You want a seller that owns the vehicle, and you can measure this beginning with the seller’s use of unique images.
You can trap a seller who uses fake images by running a reverse image search on Google Photos or any image search. If the images point to similar images on the web, then the seller merely downloads those images to use for the ad. They may not even have the car for sale.
Find out about the used car
At this point, you are not yet interested in physical inspection because the car is not with you or your inspection team. You know, if you are buying a used car from outside the country, you need an inspection agency to complete the inspection on your behalf.
There is a lot to find out about the car prior to your meeting with the buyer.
- Vehicle lien. First, you want to know if the car has a lien on it. If there is a lien on the car, and you buy it, you will be responsible for it despite paying for the car. If you find out that there is a lien, make sure the lien is released before you pay for it. You will also have to ensure the seller’s driver’s license matches the title certificate and even VIN info. You can contact the DMV to verify the lien.
- Odometer fraud. It is common for insincere sellers to roll back odometer to sell a car at a higher price than its value. This process conceals the true odometer from you which can be detected using this guide. You can begin your investigation from the last odometer disclosure on the title.
- Title. The title certificate gives lots of information about the legitimacy of a used car you want to buy. Make sure the details will match. While awaiting the physical inspection, this virtual investigation can hint you about the kind of seller you are dealing with. You must be careful not to buy a washed title or an open title. Otherwise, you will have difficulties putting the car in your name without a title.
- VIN check. A simple VIN check will provide as much information you need to determine whether or not the seller is involving you in a fishy deal. Unfortunately, VIN can be changed, so if the car is a stolen VIN-switched car, you cannot tell it. Even the police cannot, so nothing to worry about here. Nonetheless, run a VIN check for the vehicle history. It can be able to reveal if the car is salvaged, rebuilt, etc. You can use services such as Auto Check, CarFax, and more. The database needs to be updated, so you might be getting older but more recent information.
Meeting the buyer
After negotiations, decide where to meet the buyer. During negotiations, avoid lowballing, sellers hate it, especially the sincere ones.
If you reside in the same state or country, choose to meet in an open place. Do not ask a seller to come down to your home unless you know them.
If the seller is in another town or country, you want to meet an inspection agency to set up the meeting on your behalf. Some buyers will not transact with outsiders, especially if your country has a bad record in scams.

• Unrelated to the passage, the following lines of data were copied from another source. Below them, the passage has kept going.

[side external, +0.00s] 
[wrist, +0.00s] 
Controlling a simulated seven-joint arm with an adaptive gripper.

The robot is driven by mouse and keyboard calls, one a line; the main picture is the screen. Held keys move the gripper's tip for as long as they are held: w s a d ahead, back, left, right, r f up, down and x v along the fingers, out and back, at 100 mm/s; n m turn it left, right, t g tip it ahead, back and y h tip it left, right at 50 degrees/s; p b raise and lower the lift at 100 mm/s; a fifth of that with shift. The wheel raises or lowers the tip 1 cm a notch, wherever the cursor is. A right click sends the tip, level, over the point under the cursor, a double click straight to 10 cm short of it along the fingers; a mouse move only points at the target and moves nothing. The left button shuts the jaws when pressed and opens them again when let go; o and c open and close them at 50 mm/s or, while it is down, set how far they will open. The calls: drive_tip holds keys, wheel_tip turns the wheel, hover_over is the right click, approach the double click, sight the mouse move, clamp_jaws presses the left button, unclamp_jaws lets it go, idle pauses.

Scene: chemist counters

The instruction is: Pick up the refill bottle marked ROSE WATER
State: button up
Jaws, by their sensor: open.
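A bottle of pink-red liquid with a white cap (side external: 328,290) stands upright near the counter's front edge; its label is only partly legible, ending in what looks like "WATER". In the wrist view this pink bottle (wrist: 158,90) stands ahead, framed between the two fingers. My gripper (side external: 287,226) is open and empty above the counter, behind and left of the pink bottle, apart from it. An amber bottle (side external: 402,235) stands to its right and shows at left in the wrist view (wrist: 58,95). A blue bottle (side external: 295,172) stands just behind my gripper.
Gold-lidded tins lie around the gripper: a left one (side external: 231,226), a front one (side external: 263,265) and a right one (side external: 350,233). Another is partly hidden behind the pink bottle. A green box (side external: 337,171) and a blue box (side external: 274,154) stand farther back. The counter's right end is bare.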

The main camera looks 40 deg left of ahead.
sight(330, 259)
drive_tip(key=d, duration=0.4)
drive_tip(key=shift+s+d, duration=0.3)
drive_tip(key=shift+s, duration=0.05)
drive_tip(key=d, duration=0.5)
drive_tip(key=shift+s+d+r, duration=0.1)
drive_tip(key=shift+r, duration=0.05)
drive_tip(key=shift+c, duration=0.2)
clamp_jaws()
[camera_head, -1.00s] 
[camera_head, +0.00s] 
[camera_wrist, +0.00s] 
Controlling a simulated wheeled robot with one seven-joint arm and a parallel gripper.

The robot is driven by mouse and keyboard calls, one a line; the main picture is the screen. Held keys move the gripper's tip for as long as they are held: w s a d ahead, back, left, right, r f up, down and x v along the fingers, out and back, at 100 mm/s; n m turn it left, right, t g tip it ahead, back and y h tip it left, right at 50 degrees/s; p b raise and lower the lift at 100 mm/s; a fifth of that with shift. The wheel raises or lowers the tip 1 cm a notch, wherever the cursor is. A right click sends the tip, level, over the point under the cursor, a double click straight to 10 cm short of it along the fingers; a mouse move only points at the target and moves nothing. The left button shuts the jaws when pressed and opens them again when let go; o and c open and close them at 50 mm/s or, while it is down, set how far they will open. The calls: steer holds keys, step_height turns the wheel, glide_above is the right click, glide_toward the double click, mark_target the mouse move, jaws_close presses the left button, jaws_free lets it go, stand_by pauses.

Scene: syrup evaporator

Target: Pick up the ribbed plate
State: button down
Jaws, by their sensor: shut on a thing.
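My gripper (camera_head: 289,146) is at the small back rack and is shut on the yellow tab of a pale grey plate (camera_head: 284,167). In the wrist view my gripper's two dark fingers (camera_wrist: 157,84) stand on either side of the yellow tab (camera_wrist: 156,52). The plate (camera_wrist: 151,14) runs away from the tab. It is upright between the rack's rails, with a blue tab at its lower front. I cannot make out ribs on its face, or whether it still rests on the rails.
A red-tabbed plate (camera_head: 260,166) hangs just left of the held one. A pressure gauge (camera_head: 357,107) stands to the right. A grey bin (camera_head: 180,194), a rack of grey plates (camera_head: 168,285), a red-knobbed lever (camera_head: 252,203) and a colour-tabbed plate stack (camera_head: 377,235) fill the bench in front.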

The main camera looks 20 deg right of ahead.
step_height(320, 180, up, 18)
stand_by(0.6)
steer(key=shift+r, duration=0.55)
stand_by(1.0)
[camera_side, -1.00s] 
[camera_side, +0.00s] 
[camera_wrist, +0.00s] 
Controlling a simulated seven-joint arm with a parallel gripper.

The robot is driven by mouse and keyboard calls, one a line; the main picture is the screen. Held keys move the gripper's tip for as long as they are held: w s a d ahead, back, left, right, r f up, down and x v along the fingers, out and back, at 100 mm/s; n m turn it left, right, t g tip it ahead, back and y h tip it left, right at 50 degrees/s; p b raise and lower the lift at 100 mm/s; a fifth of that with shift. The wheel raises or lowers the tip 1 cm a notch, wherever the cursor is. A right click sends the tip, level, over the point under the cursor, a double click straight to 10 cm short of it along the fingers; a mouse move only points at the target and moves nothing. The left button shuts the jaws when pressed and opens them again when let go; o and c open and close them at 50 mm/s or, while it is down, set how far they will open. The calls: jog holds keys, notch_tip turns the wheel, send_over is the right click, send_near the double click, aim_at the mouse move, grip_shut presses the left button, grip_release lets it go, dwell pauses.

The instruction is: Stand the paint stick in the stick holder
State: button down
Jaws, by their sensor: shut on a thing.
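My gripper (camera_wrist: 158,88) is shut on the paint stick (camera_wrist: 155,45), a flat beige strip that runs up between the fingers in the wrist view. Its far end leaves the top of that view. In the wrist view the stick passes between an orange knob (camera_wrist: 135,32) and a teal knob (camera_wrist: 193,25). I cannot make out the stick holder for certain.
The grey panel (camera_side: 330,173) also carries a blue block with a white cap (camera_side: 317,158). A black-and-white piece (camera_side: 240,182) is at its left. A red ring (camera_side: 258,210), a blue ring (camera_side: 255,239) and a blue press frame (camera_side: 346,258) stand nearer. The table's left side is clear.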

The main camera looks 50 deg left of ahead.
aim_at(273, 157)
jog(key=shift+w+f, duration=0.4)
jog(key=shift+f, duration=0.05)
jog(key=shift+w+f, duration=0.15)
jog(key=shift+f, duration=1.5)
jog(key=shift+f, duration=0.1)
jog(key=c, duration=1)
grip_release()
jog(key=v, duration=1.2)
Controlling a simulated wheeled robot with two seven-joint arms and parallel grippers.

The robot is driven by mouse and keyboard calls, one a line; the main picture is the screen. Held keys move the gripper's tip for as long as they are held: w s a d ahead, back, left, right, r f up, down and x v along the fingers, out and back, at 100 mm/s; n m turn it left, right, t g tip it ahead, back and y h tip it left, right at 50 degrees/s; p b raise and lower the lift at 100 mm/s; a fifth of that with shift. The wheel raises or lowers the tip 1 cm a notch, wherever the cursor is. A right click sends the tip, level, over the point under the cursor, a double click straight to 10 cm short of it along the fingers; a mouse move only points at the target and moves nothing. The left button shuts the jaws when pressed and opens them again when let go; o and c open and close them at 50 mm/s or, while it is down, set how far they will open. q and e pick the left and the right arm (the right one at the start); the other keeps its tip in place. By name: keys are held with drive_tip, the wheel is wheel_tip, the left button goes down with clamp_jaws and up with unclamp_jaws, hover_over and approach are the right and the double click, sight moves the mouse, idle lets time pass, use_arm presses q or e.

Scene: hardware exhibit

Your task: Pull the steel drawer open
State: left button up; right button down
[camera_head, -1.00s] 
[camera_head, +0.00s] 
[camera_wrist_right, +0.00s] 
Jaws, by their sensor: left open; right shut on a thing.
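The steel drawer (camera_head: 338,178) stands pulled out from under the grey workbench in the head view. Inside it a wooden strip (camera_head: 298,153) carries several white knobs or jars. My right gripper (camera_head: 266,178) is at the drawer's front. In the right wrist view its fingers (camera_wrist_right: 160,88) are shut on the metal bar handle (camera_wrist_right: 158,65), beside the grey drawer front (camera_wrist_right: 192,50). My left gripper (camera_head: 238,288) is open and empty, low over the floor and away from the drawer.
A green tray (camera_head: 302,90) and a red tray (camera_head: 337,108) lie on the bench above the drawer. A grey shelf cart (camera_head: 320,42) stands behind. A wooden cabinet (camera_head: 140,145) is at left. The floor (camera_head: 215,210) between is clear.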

If meeting with the seller, go with a friend, perhaps, one with good knowledge of cars or a mechanic.
The seller may not come alone, so you also need your brothers in arms to balance the deal.
Your vehicle must be inspected if you want the best deal because you cannot trust the seller – a private seller or a dealer.
If you reside outside the country, then we are speaking of getting an inspection agency. Depending on the used car website you use, there may be an option to select an inspection agency.
Most International vehicle buying platforms provide plans for inspection, so you sign up to get a sincere review. You will receive images of the vehicle, comments, and suggestions. Of course, the agency will test-drive your car.
If you are meeting the seller in person, be sure you have excellent test-driving skills. Otherwise, a mechanic can do the job.
You also need your driver’s license. Most sellers will only let you drive if you present your driver’s license. Active insurance is also mandatory so that if there is an accident during the test drive, neither you nor the seller is responsible for the expenses.
There are many things to check when test driving a car but our interest is on how to not get scammed when buying a used car. Refer to this article to know what to check when buying a used car, and things to consider during the test drive.
Paying for a used car is the main deal. If you are dealing with a scammer interested in ripping you, here is where you must be really careful.
If the seller is a scammer, their appearance, and perhaps, mode of response would have already hinted to you about them.
A scammer will ask you to transfer money to their bank account even before you see the car, or before they ship it to your location. Here is where escrow comes in, and you need a selling platform with trusted escrow if you are not meeting the seller in person.
If a seller will not show up but pressures you to make payment, it is a sign that they have a scamming intention. Do not accept inspection reports from this kind of seller as they may be doctored.
Besides, you are not even supposed to use an inspection agency or agent recommended by a seller. You will only receive comments like “it is in a good condition”, “a perfect car for any road”, etc.
No ACH transfer to prevent fraud. Here, your money will move electronically through the banks. Typically, a scammer will give their account credentials so you can send money. They will tell you no money 2as received despite receiving, and so you lose the car and money.
Pay with cash
If you are dealing with a used car seller in your state, ensure to pay in cash only. You can also pay with certified checks but cash is better.
If you reside outside the country, your trading platform should be reputable for reliable escrow support. So, you make the payment online, have your used car inspected and shipped to your country.
You should use a website that offers advanced escrow services, including being able to track the vehicle until it arrives for them to release the payment to the buyer.
To buy a used car without getting scammed is no rocket science. You do not also have to be a genius to secure the best deal for your money.
Let the seller understand that, like them, you know what you are doing to prevent fraud. You also want the seller to trust you for the deal to progress smoothly.